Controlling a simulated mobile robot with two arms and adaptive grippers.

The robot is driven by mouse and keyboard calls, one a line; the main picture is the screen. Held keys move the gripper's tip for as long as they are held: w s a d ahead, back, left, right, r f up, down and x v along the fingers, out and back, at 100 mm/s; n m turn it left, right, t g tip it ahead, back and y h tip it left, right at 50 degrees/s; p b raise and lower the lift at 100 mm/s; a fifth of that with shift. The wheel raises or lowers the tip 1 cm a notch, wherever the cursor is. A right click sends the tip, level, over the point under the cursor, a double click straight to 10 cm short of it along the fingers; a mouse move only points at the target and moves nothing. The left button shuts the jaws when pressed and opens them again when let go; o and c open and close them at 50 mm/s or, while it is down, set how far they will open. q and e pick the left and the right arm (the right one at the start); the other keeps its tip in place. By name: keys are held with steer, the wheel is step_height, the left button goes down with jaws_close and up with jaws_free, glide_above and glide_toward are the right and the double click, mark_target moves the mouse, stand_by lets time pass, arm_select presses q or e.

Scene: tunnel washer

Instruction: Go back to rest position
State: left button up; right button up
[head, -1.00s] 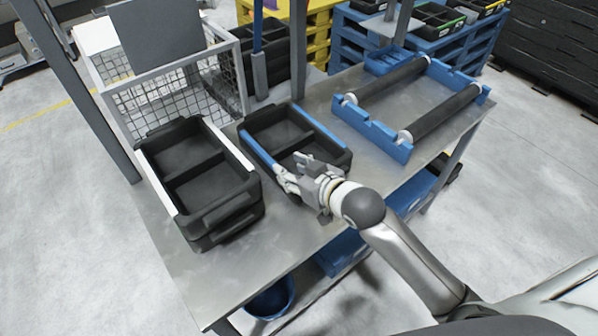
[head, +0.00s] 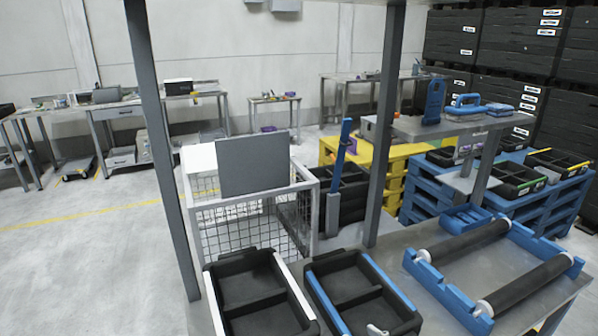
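Only a small pale tip of my right gripper (head: 377,330) shows at the bottom edge of the head view. It is over the front part of the black tray with blue edges (head: 377,268). Its fingers are mostly cut off, so I cannot tell if it is open or shut. My left gripper is not in view. Beside that tray, to the left, stands a black tray with white edges (head: 290,283). Both trays have two compartments that look empty, and they sit on the metal table (head: 392,250).
A blue frame with two dark rollers (head: 437,293) lies on the table's right side. Grey posts (head: 160,150) rise at the table's back. Behind are a wire-mesh cart (head: 230,228), yellow pallets (head: 398,165) and blue pallets (head: 540,208). Open floor (head: 90,265) lies to the left.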

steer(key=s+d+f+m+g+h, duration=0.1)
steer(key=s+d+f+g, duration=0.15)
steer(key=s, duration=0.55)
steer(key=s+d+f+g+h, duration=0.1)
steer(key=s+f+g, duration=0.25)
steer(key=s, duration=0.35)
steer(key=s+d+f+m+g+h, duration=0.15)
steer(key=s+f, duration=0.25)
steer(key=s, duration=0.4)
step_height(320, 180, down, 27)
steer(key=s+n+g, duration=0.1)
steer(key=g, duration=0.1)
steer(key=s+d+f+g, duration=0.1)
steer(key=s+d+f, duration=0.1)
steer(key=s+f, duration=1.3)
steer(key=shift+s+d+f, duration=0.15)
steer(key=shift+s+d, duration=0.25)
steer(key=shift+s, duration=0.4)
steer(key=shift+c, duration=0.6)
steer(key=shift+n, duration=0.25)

━━━

### TASK DETAILS
Reproduce the listing above exactly, excluding all pictures.

### THE RESPONSE
Controlling a simulated mobile robot with two arms and adaptive grippers.

The robot is driven by mouse and keyboard calls, one a line; the main picture is the screen. Held keys move the gripper's tip for as long as they are held: w s a d ahead, back, left, right, r f up, down and x v along the fingers, out and back, at 100 mm/s; n m turn it left, right, t g tip it ahead, back and y h tip it left, right at 50 degrees/s; p b raise and lower the lift at 100 mm/s; a fifth of that with shift. The wheel raises or lowers the tip 1 cm a notch, wherever the cursor is. A right click sends the tip, level, over the point under the cursor, a double click straight to 10 cm short of it along the fingers; a mouse move only points at the target and moves nothing. The left button shuts the jaws when pressed and opens them again when let go; o and c open and close them at 50 mm/s or, while it is down, set how far they will open. q and e pick the left and the right arm (the right one at the start); the other keeps its tip in place. By name: keys are held with steer, the wheel is step_height, the left button goes down with jaws_close and up with jaws_free, glide_above and glide_toward are the right and the double click, mark_target moves the mouse, stand_by lets time pass, arm_select presses q or e.

Scene: tunnel washer

Instruction: Go back to rest position
State: left button up; right button up
[head, -1.00s] 
[head, +0.00s] 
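Only a small pale tip of my right gripper (head: 377,330) shows at the bottom edge of the head view. It is over the front part of the black tray with blue edges (head: 377,268). Its fingers are mostly cut off, so I cannot tell if it is open or shut. My left gripper is not in view. Beside that tray, to the left, stands a black tray with white edges (head: 290,283). Both trays have two compartments that look empty, and they sit on the metal table (head: 392,250).
A blue frame with two dark rollers (head: 437,293) lies on the table's right side. Grey posts (head: 160,150) rise at the table's back. Behind are a wire-mesh cart (head: 230,228), yellow pallets (head: 398,165) and blue pallets (head: 540,208). Open floor (head: 90,265) lies to the left.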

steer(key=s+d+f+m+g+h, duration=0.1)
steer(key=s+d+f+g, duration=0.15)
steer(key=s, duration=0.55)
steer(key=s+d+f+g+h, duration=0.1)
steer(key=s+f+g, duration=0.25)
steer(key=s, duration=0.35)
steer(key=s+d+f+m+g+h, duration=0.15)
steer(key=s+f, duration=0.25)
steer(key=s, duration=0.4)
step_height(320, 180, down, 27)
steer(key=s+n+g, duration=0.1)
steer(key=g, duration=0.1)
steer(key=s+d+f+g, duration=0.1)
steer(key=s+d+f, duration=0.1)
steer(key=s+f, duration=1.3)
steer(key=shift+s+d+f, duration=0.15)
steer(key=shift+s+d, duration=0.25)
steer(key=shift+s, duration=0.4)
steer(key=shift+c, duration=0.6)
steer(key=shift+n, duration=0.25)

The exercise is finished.